Damit schließt sich für Winock der Kreis. Denn der liberale Intellektuelle ist ein Produkt der Entzauberung. Der liberale Intellektuelle fühlt sich in der goldenen Mitte wohl, er verachtet die Extreme. Winock kürt daher einen verborgenen Helden seiner Geschichte: den Politologen Raymond Aron. Aron, der ewige Gegenspieler Sartres, erscheint als Verkörperung reiner Sachlichkeit, unbestechlich und unangreifbar in seinem Urteil, ein Mann, der sich nie utopischen Flausen hingab.

Ein mit 800 Seiten prall gefülltes Buch kann nicht ohne Mängel sein. Der sichtbarste ist die Konzentration auf die erste Hälfte des 20. Jahrhunderts. Über 600 Seiten sind den Ereignissen von der Dreyfus-Affäre bis zu den Stalinismus-Debatten der späten 40er-Jahre gewidmet. Das Jahrzehnt nach 1968 wird dagegen im Schnelltempo durchlaufen. Die Diskussionen der 80er- und 90er-Jahre um das Ende des Kommunismus, den Generalstreik von 1995 oder den neuen Typus des Medienintellektuellen werden kaum zum Thema.
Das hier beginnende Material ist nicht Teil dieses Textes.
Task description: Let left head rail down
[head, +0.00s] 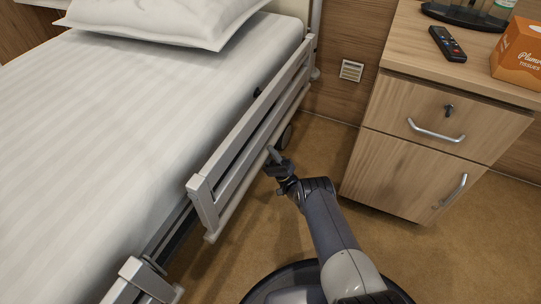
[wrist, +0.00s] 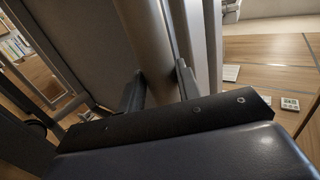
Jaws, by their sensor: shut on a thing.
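The head rail (head: 252,128) is a pale grey frame with several long bars along the bed's right side. Its top bar runs close to the mattress edge. My gripper (head: 274,162) is at the rail's outer, lower side, about midway along it. In the wrist view, my gripper (wrist: 160,86) has one finger on each side of a smooth grey tube (wrist: 148,40), which is part of the rail, and is shut on it. The tips' far side is hidden by the tube.
The bed (head: 130,140) with a white pillow (head: 165,15) fills the left. A second rail section (head: 135,280) is at lower left. A wooden bedside cabinet (head: 400,150) bearing a remote (head: 448,43) and tissue box (head: 518,55) stands right. Carpet lies clear between.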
Bourdieu etwa, der Protagonist des „kollektiven Intellektuellen“, taucht lediglich in einer Fußnote auf, Althusser, Barthes und Debord werden nur marginal erwähnt.

Man kann zudem den engen Politikbegriff beklagen, der diese Studie beherrscht. Winock markiert die politischen Einsätze der Intellektuellen, nicht aber die Veränderung des Politischen, die über diese Einsätze erfolgt. Die kulturellen Avantgarden wie die Surrealisten erscheinen so bestenfalls als Akteure im parteipolitischen Feld, nicht als Kritiker der vorherrschenden Hegemonien, Wirklichkeiten und Alltagswelten. Ihr symbolisches Kapital rührt aber gerade aus dieser Erweiterung des Politischen. Die französischen Intellektuellen haben Dinge ausgesprochen und getan, die andere nicht zu denken wagten. Ihr Terrain war die Grenzüberschreitung, das Zerreißen der Konventionen.
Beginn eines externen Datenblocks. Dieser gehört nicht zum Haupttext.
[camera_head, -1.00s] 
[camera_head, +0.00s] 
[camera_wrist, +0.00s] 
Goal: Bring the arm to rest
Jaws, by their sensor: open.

Mit diesem Defizit geht das Fehlen einer oft verkannten Dimension einher. Dreyfus und der Militarismus, die Surrealisten und der Marokkokrieg, Gide und der Kongo, Sartre und der Kolonialismus, Foucault und die Gefängnisse, Bourdieu und der Neoliberalismus: Am Anfang steht die Empörung. Der Affekt stimuliert das Denken und produziert ein Wissen, das andere Menschen anzieht und mitreißt. Man könnte eine Geschichte des Zorns der französischen Intellektuellen schreiben – und vielleicht liegt in diesem „Écrasez l’infâme“ das eigentliche Geheimnis ihrer Attraktion. Das Geplapper der Medienintellektuellen ist nicht das letzte Wort. Die Produktivität der Kritik findet ihre heutigen Zeugen in Attac oder Le monde diplomatique, in Jacques Rancière oder Michel Onfray.
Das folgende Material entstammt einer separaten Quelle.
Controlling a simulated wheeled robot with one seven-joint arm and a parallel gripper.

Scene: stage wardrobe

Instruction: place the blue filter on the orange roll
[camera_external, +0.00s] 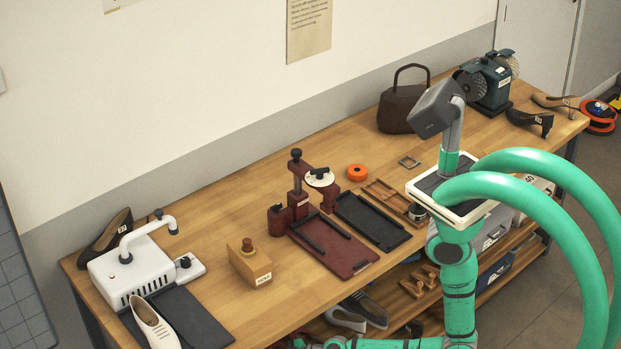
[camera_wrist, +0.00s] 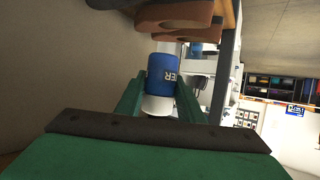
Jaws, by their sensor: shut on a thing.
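The orange roll (camera_external: 357,172) lies flat on the wooden bench, behind a dark tray and a wooden tray, with nothing on top of it. The blue filter (camera_wrist: 161,72) is a blue cylinder with white ends and white lettering. It shows in the wrist view between the two green fingers of my gripper (camera_wrist: 162,88), which is shut on it. In the external view the filter cannot be made out; my arm runs low along the bottom edge, in front of the bench.
A red press (camera_external: 298,195) and dark tray (camera_external: 372,221) stand left and in front of the roll. A small metal frame (camera_external: 409,161) lies to its right. Wooden shoe forms (camera_external: 418,282) sit on the shelf below; brown wooden shapes (camera_wrist: 180,14) are close beyond the filter.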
Aber diese Lücken sind verschmerzbar, bietet Winock doch eine Überfülle an biografischen, sozialen, politischen und ideologischen Informationen. Ohne die Kenntnis dieses historischen Hintergrunds ist jede Beschäftigung mit den französischen Meisterdenkern Kaffeesatzleserei oder wird zur bloßen Philologie. Auch das „Ende des Intellektuellen“, wie Winock fragend sein letztes Kapitel nennt, hat hier seine Geschichte. Aber je häufiger ihm der Totenschein ausgestellt wurde, um so sicherer kann man sein, dass er wieder aufersteht: als eine Figur, die auf keiner Gehaltsliste steht, die niemand braucht und die deshalb unverzichtbar ist.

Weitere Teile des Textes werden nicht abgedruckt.